Idea 2: define conditional expectation directly. Skip the conditional distribution entirely and specify what $\E(Y \mid X)$ should be as a random variable, characterized by an integration identity. This is the approach we take. It is cleaner, more general (it handles any sub- $\sigma$ -field, not just one generated by a random variable), and recovers the elementary formulas as special cases.

From a function of $x$ to a random variable

The shift in viewpoint is the following. The elementary quantity $\E(Y \mid X = x)$ is a number for each fixed $x$ , so it defines a function $g(x) = \E(Y \mid X = x)$ . Composing with $X$ gives a random variable:

\E(Y \mid X)(\omega) \;:=\; g(X(\omega)) \;=\; \E\!\big( Y \mid X = X(\omega) \big).

The value of $\E(Y \mid X)$ at $\omega$ depends on $\omega$ only through $X(\omega)$ . Equivalently, $\E(Y \mid X)$ is a function of $X$ , which is to say it is $\sigma(X)$ -measurable.

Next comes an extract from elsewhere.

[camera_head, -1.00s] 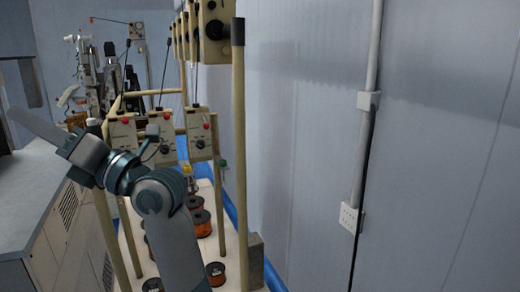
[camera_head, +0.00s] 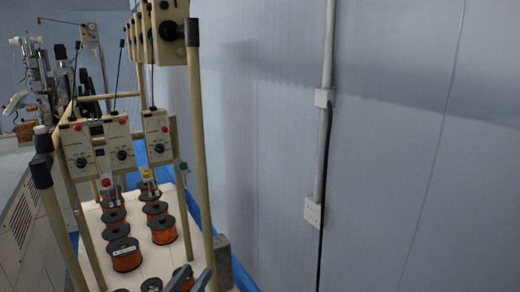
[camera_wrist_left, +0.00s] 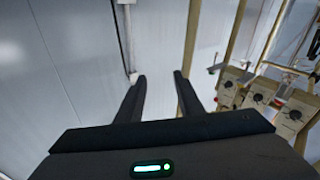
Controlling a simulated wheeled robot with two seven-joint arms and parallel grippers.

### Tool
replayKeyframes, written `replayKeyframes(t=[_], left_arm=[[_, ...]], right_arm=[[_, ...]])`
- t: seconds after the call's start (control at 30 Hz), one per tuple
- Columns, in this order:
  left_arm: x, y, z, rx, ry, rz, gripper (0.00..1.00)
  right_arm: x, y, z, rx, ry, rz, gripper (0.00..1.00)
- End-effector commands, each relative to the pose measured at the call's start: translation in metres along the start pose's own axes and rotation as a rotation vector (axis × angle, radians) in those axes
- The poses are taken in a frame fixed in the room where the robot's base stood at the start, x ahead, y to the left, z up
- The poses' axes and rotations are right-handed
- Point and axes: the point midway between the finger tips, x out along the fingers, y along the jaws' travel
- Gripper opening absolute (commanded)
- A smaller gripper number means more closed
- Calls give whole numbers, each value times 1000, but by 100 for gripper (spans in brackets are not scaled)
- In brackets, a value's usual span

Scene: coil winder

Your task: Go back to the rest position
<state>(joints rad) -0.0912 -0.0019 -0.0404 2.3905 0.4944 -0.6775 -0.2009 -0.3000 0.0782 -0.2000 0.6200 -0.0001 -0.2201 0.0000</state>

This is the structural feature to keep. Instead of conditioning on a specific value $X = x$ , the right thing to condition on is the information $X$ carries, namely $\sigma(X)$ . And once expressed this way, $\sigma(X)$ can be replaced by any sub- $\sigma$ -field $\cG \subseteq \cF$ .

The general definition

The two conditions package the two roles $Y$ has to play:

(1) Measurability. $Y$ is a function of the information in $\cG$ . It cannot resolve anything finer than what $\cG$ records.
(2) Integration identity. $Y$ has the same total mass as $X$ on every event in $\cG$ , so averages over $\cG$ -events agree even though $X$ and $Y$ are different random variables.

The identity in (2) does not hold for every $A \in \cF$ (then $Y = X$ would be forced); it holds only for $A \in \cG$ . This is what makes $Y$ a genuine projection of $X$ onto $\cG$ rather than $X$ itself.

A picture

Suppose $\Omega$ is partitioned into three blocks $A, B, C$ , and $\cG = \sigma(\{A, B, C\}) = \{\emptyset, A, B, C, A \cup B, A \cup C, B \cup C, \Omega\}$ . A $\cG$ -measurable function is one that cannot distinguish points within the same block, which forces it to be constant on each block. So $\E(X \mid \cG)$ is determined by a single number per block. By condition (1) it takes the form

\E(X \mid \cG)(\omega) \;=\; c_A \, \mathbb{1}_A(\omega) + c_B \, \mathbb{1}_B(\omega) + c_C \, \mathbb{1}_C(\omega)

for some constants $c_A, c_B, c_C$ . Condition (2) applied to $A$ pins down $c_A$ :

\textcolor{#ef4444}{\int_A X \, d\Pr} \;=\; \textcolor{#3b82f6}{\int_A \E(X \mid \cG) \, d\Pr} \;=\; c_A \cdot \Pr(A) \quad \Longrightarrow \quad c_A = \frac{1}{\Pr(A)} \int_A X \, d\Pr.

The same argument with $B$ and $C$ gives $c_B = \frac{1}{\Pr(B)} \int_B X \, d\Pr$ and $c_C = \frac{1}{\Pr(C)} \int_C X \, d\Pr$ .

Each constant is the block average of $X$ over the corresponding block. The picture below renders the first two terms above as equal-area hatched regions in matching colors.

Conditional expectation as block average over a partition into A, B, C

On block $A$ , the red area under $X$ equals the blue rectangle under $\E(X \mid \cG)$ . This is the integration identity (2).

$\E(X \mid \cG)$ is the best estimate of $X$ if you observe the universe only through $\cG$ .

The precise sense of best, and the sense in which $\E(X \mid \cG)$ is an orthogonal projection, is the content of the projection perspective. Before that, we need to know such a $Y$ exists (existence) and is essentially unique (uniqueness). Both rest on the Radon-Nikodym theorem.